COWASJP.COM – DALAM sebuah kesempatan yang diinisiasi oleh Badan Riset dan Inovasi Nasional (BRIN) di Jakarta beberapa waktu lalu, Presiden Indonesia ke-5 yang juga Dewan Pengarah BRIN Megawati Soekarnoputri mengatakan perlunya Indonesia segera memiliki reaktor nuklir. Menurutnya Indonesia harus mengejar ketertinggalan pengembangan nuklir dari negara-negara lain. Karena tahun 1965 Presiden Soekarno telah meresmikan reaktor riset TRIGA Mark II di Bandung.
Reaktor riset TRIGA Mark II ini merupakan bagian dari politik luar negeri Amerika Serikat (AS) “Atoms for Peace” yang diluncurkan oleh presiden AS Dwight D Eisenhower pada tahun 1953. Melalui program “Atoms for Peace” ini AS memberikan bantuan dan asistensi guna memanfaatkan atom untuk kepentingan pendidikan, kesehatan dan lembaga-lembaga penelitian di seluruh dunia. Israel dan Pakistan merupakan negara awal yang menerima manfaat dari program tersebut.
Pemerintah AS memberikan persetujuan untuk membantu Indonesia dalam program “Atoms for Peace” tersebut pada tahun 1960, yang kemudian ditindaklanjuti dengan membangun tempat riset di Bandung tahun 1961.

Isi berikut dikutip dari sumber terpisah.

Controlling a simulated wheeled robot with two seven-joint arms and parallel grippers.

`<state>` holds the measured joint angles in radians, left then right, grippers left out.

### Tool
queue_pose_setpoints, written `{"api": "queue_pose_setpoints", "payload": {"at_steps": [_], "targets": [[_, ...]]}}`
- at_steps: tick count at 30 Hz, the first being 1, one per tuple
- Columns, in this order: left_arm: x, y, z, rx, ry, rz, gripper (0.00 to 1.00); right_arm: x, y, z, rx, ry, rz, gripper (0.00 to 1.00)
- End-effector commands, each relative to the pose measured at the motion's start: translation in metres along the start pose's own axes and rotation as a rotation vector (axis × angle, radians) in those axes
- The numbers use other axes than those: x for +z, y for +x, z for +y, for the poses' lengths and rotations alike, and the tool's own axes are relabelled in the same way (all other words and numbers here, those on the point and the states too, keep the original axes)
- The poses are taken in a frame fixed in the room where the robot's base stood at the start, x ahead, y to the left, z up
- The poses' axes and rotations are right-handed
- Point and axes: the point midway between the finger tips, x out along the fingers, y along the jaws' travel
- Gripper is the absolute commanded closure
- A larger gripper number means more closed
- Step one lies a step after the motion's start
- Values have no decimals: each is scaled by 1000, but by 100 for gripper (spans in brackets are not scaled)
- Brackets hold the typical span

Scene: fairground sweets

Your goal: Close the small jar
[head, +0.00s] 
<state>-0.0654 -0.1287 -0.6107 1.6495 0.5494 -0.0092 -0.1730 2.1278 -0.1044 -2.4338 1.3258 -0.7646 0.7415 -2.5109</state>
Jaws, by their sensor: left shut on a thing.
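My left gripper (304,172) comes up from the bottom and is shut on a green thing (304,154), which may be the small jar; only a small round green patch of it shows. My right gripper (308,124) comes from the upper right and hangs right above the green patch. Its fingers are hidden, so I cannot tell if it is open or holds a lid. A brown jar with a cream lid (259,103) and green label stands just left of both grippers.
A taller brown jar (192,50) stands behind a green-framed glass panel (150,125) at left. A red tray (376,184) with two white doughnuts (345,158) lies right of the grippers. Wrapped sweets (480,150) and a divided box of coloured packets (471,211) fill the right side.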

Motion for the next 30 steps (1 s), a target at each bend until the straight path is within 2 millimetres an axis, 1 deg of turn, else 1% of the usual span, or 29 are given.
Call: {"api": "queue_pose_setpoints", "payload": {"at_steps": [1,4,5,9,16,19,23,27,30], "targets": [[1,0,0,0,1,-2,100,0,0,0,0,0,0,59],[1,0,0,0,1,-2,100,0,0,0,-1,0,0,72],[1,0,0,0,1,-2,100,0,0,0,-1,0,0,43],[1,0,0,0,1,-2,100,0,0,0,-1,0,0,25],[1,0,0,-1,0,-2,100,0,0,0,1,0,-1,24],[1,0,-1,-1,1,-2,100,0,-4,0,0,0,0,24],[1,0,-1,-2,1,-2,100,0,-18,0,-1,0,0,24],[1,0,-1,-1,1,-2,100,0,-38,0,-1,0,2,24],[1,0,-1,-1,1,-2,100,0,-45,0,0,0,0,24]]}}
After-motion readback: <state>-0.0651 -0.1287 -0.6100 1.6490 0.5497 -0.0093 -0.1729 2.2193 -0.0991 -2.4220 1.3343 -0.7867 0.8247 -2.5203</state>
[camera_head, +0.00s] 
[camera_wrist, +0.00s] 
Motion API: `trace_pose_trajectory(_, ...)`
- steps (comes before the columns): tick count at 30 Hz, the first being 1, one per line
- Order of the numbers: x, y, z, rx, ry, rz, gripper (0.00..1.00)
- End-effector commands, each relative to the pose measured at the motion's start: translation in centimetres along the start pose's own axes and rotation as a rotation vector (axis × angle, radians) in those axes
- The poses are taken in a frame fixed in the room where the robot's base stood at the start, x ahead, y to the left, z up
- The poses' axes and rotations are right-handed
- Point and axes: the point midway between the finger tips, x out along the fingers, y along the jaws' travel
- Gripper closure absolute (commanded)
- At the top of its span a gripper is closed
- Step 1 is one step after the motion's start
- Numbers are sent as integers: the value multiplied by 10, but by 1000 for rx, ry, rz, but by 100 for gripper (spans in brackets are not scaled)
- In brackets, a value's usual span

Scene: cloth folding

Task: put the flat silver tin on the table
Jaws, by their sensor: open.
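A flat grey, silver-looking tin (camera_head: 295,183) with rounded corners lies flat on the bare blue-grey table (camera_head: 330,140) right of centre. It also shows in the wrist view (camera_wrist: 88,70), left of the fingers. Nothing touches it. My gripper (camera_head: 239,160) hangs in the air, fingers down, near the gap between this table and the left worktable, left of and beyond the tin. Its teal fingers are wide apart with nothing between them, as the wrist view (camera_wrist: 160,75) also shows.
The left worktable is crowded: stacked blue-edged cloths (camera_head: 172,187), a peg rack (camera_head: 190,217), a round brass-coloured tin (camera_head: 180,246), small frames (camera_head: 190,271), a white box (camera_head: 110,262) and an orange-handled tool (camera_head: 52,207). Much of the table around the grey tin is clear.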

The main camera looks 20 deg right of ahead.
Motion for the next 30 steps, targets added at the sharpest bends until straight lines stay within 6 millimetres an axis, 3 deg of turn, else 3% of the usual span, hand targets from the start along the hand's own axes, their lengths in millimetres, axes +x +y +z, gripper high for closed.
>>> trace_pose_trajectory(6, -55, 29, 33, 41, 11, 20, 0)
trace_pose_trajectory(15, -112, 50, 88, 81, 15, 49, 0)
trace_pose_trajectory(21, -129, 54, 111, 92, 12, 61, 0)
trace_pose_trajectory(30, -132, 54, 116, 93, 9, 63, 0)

Megawati bukanlah sosok yang asing dengan pembangkit nuklir, karena pada tahun 2.000 pernah meresmikan peningkatan kapasitas reaktor TRIGA Mark II dari 1.000 kW menjadi 2.000 kW dan sekaligus mengubah nama TRIGA Mark II Bandung menjadi Reaktor TRIGA 2000 Bandung. Reaktor TRIGA Mark II ini sebelumnya pernah dinaikkan kapasitasnya pada tahun 1971 oleh pemerintahan Soeharto menjadi 1.000 kW dari sebelumnya sebesar 250 kW.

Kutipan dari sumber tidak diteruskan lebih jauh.